▼

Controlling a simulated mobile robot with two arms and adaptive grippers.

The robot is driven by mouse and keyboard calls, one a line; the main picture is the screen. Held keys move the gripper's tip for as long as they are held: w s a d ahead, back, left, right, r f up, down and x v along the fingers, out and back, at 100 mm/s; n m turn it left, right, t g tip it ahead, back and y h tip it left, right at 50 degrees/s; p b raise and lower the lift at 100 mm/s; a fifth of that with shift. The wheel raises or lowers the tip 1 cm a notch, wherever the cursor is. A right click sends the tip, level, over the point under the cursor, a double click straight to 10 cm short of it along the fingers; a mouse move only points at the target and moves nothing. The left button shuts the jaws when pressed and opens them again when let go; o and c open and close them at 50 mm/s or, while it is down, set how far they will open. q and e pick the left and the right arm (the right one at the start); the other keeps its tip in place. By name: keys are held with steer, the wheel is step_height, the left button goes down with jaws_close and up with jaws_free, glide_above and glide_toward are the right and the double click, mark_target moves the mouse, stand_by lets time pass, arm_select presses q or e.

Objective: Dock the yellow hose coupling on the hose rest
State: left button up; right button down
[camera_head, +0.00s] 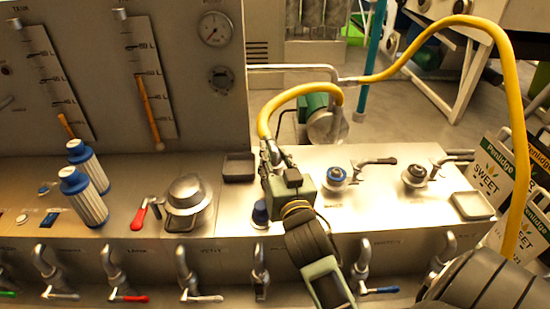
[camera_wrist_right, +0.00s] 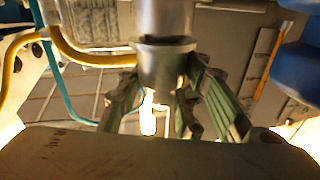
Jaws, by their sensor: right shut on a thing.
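My right gripper (camera_head: 272,160) is above the metal bench, left of the middle of the head view. It is shut on the metal hose coupling (camera_wrist_right: 163,55), which stands between its green fingers in the right wrist view. In the head view the gripper mostly hides the coupling. A yellow hose (camera_head: 300,91) rises from the grip and arcs to the right. I cannot tell for certain which fitting is the hose rest; a dark square tray (camera_head: 238,168) lies just left of the gripper, and a grey square tray (camera_head: 473,206) lies at the right. My left gripper is not in view.
A domed metal cap (camera_head: 186,195) and a red-handled lever (camera_head: 146,213) are left of the gripper. Blue-topped white cylinders (camera_head: 83,197) stand farther left. Blue (camera_head: 336,177) and grey (camera_head: 415,176) knobs are to the right. A yellow hose (camera_head: 515,95) loops high at the right.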

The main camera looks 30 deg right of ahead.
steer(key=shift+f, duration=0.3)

▲

_REQUIRED TASK_.
Do not include the images; transcribe the rest of the listing exactly.

_WRITTEN REPLY_.
Controlling a simulated mobile robot with two arms and adaptive grippers.

The robot is driven by mouse and keyboard calls, one a line; the main picture is the screen. Held keys move the gripper's tip for as long as they are held: w s a d ahead, back, left, right, r f up, down and x v along the fingers, out and back, at 100 mm/s; n m turn it left, right, t g tip it ahead, back and y h tip it left, right at 50 degrees/s; p b raise and lower the lift at 100 mm/s; a fifth of that with shift. The wheel raises or lowers the tip 1 cm a notch, wherever the cursor is. A right click sends the tip, level, over the point under the cursor, a double click straight to 10 cm short of it along the fingers; a mouse move only points at the target and moves nothing. The left button shuts the jaws when pressed and opens them again when let go; o and c open and close them at 50 mm/s or, while it is down, set how far they will open. q and e pick the left and the right arm (the right one at the start); the other keeps its tip in place. By name: keys are held with steer, the wheel is step_height, the left button goes down with jaws_close and up with jaws_free, glide_above and glide_toward are the right and the double click, mark_target moves the mouse, stand_by lets time pass, arm_select presses q or e.

Objective: Dock the yellow hose coupling on the hose rest
State: left button up; right button down
[camera_head, +0.00s] 
[camera_wrist_right, +0.00s] 
Jaws, by their sensor: right shut on a thing.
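My right gripper (camera_head: 272,160) is above the metal bench, left of the middle of the head view. It is shut on the metal hose coupling (camera_wrist_right: 163,55), which stands between its green fingers in the right wrist view. In the head view the gripper mostly hides the coupling. A yellow hose (camera_head: 300,91) rises from the grip and arcs to the right. I cannot tell for certain which fitting is the hose rest; a dark square tray (camera_head: 238,168) lies just left of the gripper, and a grey square tray (camera_head: 473,206) lies at the right. My left gripper is not in view.
A domed metal cap (camera_head: 186,195) and a red-handled lever (camera_head: 146,213) are left of the gripper. Blue-topped white cylinders (camera_head: 83,197) stand farther left. Blue (camera_head: 336,177) and grey (camera_head: 415,176) knobs are to the right. A yellow hose (camera_head: 515,95) loops high at the right.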

The main camera looks 30 deg right of ahead.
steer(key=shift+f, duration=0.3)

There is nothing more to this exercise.